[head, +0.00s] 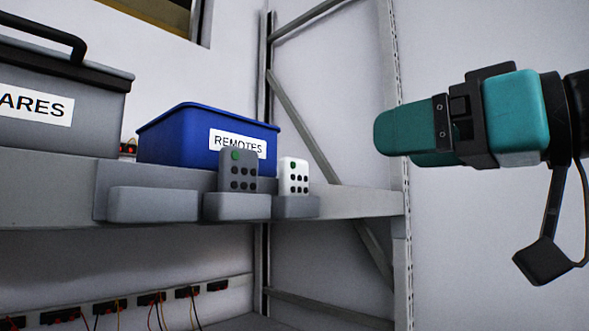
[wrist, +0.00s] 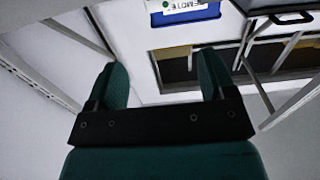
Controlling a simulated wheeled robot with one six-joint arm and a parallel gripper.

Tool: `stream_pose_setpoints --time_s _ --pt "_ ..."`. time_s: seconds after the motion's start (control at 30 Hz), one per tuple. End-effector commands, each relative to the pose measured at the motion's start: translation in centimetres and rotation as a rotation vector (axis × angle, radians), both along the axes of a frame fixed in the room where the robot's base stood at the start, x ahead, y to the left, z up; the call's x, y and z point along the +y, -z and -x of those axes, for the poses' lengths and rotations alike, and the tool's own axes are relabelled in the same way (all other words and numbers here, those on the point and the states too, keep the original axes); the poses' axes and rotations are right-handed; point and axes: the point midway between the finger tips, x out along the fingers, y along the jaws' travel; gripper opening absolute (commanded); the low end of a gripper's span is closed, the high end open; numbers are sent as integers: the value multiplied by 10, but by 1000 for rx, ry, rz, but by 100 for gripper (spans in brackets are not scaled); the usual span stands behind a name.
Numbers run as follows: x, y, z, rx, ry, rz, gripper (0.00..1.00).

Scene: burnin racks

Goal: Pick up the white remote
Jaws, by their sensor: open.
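The white remote (head: 294,176) stands upright in a small grey holder (head: 296,207) at the right end of the shelf front in the head view. It has dark buttons and one green button. A dark grey remote (head: 238,171) stands in the holder just left of it. My teal gripper (head: 378,134) is to the right of the remotes, in the air and apart from them. In the wrist view its two fingers (wrist: 163,80) are spread with nothing between them. I cannot make out the white remote in the wrist view.
A blue bin (head: 180,139) labelled REMOTES sits on the shelf behind the remotes. A grey case (head: 100,118) labelled with ARES visible is at the left. A rack upright (head: 397,190) stands between the holders and my gripper's wrist. An empty holder (head: 153,204) is at the left.

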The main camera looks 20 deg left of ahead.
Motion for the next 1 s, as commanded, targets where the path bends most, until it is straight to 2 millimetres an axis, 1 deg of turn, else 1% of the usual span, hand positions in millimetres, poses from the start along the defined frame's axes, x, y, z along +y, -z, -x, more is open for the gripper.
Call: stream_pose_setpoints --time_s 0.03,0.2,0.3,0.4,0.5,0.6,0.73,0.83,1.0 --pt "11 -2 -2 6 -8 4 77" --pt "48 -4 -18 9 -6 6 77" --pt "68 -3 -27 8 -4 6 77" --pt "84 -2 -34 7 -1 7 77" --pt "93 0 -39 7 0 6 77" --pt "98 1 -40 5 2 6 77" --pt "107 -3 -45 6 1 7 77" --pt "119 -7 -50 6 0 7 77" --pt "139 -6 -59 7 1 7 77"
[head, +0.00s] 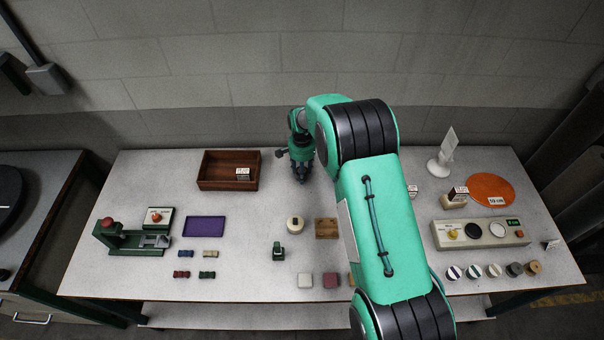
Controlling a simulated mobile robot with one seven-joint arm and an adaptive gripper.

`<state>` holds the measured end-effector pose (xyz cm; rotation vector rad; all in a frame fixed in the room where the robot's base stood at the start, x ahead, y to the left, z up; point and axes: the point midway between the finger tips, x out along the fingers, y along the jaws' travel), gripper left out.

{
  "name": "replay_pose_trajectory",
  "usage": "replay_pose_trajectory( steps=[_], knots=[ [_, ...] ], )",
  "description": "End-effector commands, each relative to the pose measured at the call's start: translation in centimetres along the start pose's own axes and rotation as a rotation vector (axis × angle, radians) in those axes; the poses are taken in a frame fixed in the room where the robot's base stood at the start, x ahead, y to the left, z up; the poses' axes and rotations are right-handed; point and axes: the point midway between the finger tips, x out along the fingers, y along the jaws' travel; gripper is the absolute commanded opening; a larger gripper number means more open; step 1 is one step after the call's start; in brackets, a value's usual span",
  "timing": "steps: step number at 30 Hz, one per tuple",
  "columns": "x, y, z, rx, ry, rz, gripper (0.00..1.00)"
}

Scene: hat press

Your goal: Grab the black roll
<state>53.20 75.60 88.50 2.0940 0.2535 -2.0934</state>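A row of small rolls stands at the front right of the table. The dark grey to black roll (514,269) is in this row, between a pale roll (493,270) with a light top and a brown roll (534,268). It is the closest match to the black roll, but it is small in view. My gripper (301,177) points down over the back middle of the table, far to the left of the roll and apart from it. Its fingers are too small and dark to show whether they are open. I see nothing held in it.
My arm hides part of the table's middle. A control panel (447,242) with knobs stands just behind the rolls. An orange disc (491,188) and a white stand (440,168) are farther back. A wooden tray (212,182) and a green press (122,240) are at left.

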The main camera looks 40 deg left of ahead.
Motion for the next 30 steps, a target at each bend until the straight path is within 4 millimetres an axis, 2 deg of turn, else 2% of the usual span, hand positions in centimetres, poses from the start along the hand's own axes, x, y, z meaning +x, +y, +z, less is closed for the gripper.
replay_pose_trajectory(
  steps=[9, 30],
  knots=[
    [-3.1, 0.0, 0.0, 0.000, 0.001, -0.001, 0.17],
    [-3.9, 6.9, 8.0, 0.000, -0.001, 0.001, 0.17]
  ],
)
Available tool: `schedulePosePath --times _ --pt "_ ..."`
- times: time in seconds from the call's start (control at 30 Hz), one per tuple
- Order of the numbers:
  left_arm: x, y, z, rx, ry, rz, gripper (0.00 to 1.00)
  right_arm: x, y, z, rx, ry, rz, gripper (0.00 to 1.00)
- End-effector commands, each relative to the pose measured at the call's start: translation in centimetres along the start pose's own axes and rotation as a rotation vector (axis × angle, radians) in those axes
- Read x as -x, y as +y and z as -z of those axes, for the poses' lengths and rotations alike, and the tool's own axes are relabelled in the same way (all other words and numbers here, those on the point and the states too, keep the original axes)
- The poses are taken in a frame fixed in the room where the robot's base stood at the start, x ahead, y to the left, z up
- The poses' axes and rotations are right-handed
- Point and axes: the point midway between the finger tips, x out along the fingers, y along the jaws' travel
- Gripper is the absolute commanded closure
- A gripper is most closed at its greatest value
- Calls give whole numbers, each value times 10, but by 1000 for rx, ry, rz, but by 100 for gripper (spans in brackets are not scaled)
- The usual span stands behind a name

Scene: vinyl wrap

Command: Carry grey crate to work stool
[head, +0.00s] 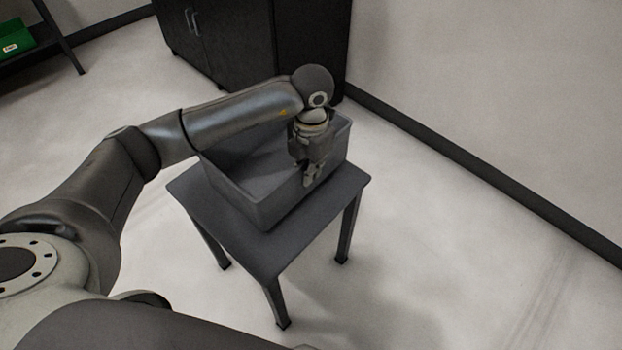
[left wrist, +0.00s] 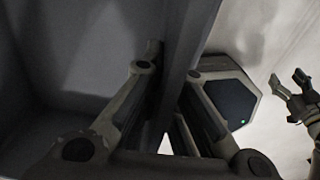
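The grey crate (head: 241,200) is an open box resting on the dark grey work stool (head: 276,253). It covers much of the seat, with bare seat showing along the near edges. My left gripper (head: 312,176) points down over the crate's right-hand near wall. In the left wrist view the crate wall (left wrist: 189,40) runs between the two fingers of my left gripper (left wrist: 169,72), one finger inside and one outside. The fingers look closed on this wall. My right gripper (left wrist: 287,88) shows only at the right edge of the left wrist view, its fingers apart and empty.
A black cabinet (head: 265,45) stands behind the stool. A dark shelf with a green bin (head: 14,37) is at the far left. A wall with a dark skirting board (head: 480,172) runs along the right. The floor (head: 430,250) right of the stool is clear.

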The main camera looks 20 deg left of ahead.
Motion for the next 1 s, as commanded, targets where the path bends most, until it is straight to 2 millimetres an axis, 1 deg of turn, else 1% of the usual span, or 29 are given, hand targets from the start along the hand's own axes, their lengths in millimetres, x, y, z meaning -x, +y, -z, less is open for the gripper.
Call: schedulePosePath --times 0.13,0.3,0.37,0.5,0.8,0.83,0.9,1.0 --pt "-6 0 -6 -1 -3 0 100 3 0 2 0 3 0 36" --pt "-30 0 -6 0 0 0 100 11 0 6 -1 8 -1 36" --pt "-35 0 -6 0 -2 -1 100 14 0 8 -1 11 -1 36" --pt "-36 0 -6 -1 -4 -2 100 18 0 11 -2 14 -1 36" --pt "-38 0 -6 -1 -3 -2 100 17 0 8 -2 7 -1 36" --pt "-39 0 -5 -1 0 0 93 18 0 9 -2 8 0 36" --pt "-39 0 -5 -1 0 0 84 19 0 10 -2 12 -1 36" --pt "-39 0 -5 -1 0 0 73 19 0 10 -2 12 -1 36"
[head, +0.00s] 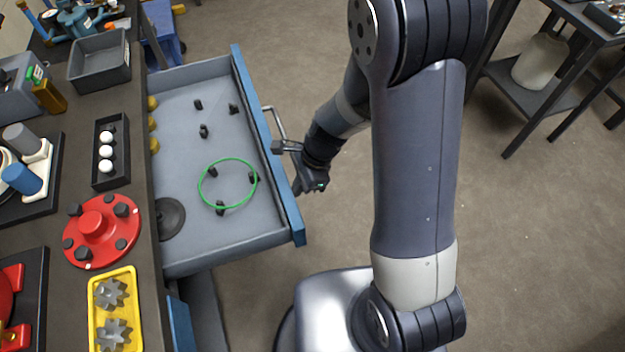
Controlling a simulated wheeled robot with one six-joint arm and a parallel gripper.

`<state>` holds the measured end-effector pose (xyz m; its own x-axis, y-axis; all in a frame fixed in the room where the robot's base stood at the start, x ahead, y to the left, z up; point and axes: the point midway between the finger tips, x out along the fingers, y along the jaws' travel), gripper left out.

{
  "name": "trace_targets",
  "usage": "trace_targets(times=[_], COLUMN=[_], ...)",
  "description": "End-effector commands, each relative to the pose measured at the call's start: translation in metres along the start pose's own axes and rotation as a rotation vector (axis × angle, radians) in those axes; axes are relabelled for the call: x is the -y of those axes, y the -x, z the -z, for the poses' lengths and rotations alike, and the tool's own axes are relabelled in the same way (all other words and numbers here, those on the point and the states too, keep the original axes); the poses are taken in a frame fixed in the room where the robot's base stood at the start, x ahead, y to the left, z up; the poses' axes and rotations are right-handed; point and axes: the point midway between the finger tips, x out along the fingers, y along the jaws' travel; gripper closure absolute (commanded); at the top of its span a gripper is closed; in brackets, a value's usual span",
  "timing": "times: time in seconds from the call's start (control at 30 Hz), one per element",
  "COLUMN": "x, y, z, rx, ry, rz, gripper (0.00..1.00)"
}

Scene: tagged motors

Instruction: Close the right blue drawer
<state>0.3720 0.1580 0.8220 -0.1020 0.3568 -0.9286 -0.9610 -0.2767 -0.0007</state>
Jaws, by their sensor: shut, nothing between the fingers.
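The blue-fronted drawer (268,150) stands pulled out from the workbench, to the left of my arm in the head view. Its grey inside (185,110) holds a green ring (221,206), several small black parts, and a dark disc (170,217). A metal bar handle (275,123) is on its outer face. My gripper (283,147) is shut and empty, close against the outer face near the lower end of the handle. I cannot tell whether it touches the front or the handle.
The dark workbench (135,185) carries a red flange (100,230), a yellow tray (117,325) with gears, and a grey bin (98,62). A black shelf stand (535,98) with a white container (540,62) is at upper right. The floor right of my arm is clear.

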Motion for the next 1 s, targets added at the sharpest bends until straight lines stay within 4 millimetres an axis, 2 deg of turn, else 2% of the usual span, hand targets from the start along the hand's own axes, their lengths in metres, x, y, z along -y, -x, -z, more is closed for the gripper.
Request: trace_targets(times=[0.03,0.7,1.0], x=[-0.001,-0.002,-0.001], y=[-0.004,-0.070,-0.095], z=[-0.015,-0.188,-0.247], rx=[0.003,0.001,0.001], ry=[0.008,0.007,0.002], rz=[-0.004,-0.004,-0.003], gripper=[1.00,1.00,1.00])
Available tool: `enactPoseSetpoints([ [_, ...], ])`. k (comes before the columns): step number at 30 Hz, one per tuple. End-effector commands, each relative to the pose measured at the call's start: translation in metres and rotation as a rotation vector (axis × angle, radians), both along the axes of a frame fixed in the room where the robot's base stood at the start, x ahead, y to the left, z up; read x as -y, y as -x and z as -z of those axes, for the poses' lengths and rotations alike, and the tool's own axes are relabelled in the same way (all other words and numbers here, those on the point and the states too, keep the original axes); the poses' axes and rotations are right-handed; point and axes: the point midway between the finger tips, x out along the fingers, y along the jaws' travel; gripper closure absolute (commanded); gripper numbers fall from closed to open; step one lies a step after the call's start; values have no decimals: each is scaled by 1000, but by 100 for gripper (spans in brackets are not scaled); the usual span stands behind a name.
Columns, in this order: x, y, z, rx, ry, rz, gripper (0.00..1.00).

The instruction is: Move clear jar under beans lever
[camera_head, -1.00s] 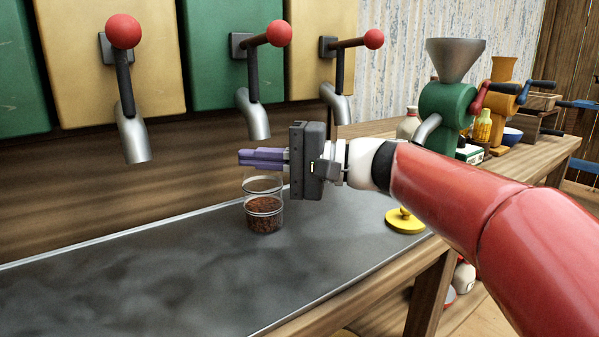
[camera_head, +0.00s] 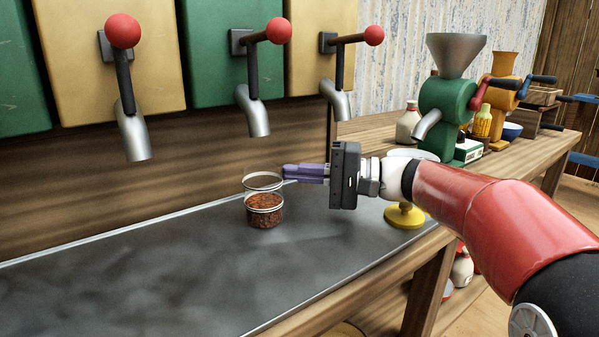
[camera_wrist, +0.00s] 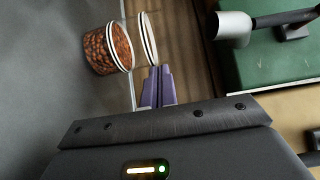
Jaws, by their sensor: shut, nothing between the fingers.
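The clear jar (camera_head: 264,211) stands upright on the grey counter, its lower part full of brown beans and its upper part clear with a pale rim. It also shows in the wrist view (camera_wrist: 107,51), lying sideways in that picture. My gripper (camera_head: 287,172) is shut and empty, its purple fingers just right of the jar's rim; I cannot tell whether they touch it. The fingers also show in the wrist view (camera_wrist: 160,72). Three red-knobbed levers, left (camera_head: 122,75), middle (camera_head: 265,38) and right (camera_head: 357,41), have spouts. No label shows which is for beans. The jar is below and slightly right of the middle spout (camera_head: 254,115).
A yellow pedestal (camera_head: 405,216) stands at the counter's right end, partly behind my arm. Beyond are a green grinder (camera_head: 445,105), an orange grinder (camera_head: 500,95) and a pale bottle (camera_head: 408,125). The counter (camera_head: 130,275) is clear left of the jar.

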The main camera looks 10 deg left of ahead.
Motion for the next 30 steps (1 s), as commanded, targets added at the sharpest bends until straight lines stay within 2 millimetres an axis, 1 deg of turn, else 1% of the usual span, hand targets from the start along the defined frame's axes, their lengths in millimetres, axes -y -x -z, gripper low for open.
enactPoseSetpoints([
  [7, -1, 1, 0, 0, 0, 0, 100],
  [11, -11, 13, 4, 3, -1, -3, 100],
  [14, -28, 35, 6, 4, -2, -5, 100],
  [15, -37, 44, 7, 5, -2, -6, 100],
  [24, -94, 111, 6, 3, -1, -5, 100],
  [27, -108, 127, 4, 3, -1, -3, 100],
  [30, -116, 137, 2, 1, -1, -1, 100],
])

Set problem:
Pick out and copy the lines of the entries that hold the string "main".

Complete response:
The main camera looks 20 deg left of ahead.
The main camera looks 40 deg left of ahead.
The main camera looks 20 deg left of ahead.
The main camera looks 10 deg left of ahead.

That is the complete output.